**STATED EXERCISE:** Lines before the one containing "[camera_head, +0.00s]" are excluded; retype that line and all remaining lines of the material exactly.

# start of DATA EXTRACT

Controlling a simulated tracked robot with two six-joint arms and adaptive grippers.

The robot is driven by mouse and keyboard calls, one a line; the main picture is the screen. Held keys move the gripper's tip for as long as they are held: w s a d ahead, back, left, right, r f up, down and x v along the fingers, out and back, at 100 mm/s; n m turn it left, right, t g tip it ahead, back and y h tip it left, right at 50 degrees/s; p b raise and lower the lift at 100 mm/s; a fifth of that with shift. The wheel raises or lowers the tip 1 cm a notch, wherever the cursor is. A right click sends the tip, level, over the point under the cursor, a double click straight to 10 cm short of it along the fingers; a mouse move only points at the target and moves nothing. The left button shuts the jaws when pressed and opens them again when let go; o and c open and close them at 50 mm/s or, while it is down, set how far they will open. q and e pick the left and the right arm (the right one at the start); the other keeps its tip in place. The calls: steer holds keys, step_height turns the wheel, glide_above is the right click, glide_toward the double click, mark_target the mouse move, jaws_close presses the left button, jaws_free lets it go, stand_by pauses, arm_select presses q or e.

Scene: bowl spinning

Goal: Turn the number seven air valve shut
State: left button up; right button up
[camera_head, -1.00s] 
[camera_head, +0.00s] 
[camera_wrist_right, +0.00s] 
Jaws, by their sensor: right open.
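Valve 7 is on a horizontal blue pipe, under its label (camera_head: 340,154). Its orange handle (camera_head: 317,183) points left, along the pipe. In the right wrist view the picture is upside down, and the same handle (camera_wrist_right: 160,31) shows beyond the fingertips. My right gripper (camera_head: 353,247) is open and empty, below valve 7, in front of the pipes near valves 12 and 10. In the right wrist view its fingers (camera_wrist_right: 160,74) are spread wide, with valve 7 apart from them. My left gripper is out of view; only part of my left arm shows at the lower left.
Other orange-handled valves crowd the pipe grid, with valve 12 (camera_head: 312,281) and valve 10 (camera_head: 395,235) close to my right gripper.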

# end of DATA EXTRACT

**REPLY TO THE TASK:**
[camera_head, +0.00s] 
[camera_wrist_right, +0.00s] 
Jaws, by their sensor: right open.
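Valve 7 is on a horizontal blue pipe, under its label (camera_head: 340,154). Its orange handle (camera_head: 317,183) points left, along the pipe. In the right wrist view the picture is upside down, and the same handle (camera_wrist_right: 160,31) shows beyond the fingertips. My right gripper (camera_head: 353,247) is open and empty, below valve 7, in front of the pipes near valves 12 and 10. In the right wrist view its fingers (camera_wrist_right: 160,74) are spread wide, with valve 7 apart from them. My left gripper is out of view; only part of my left arm shows at the lower left.
Other orange-handled valves crowd the pipe grid, with valve 12 (camera_head: 312,281) and valve 10 (camera_head: 395,235) close to my right gripper.

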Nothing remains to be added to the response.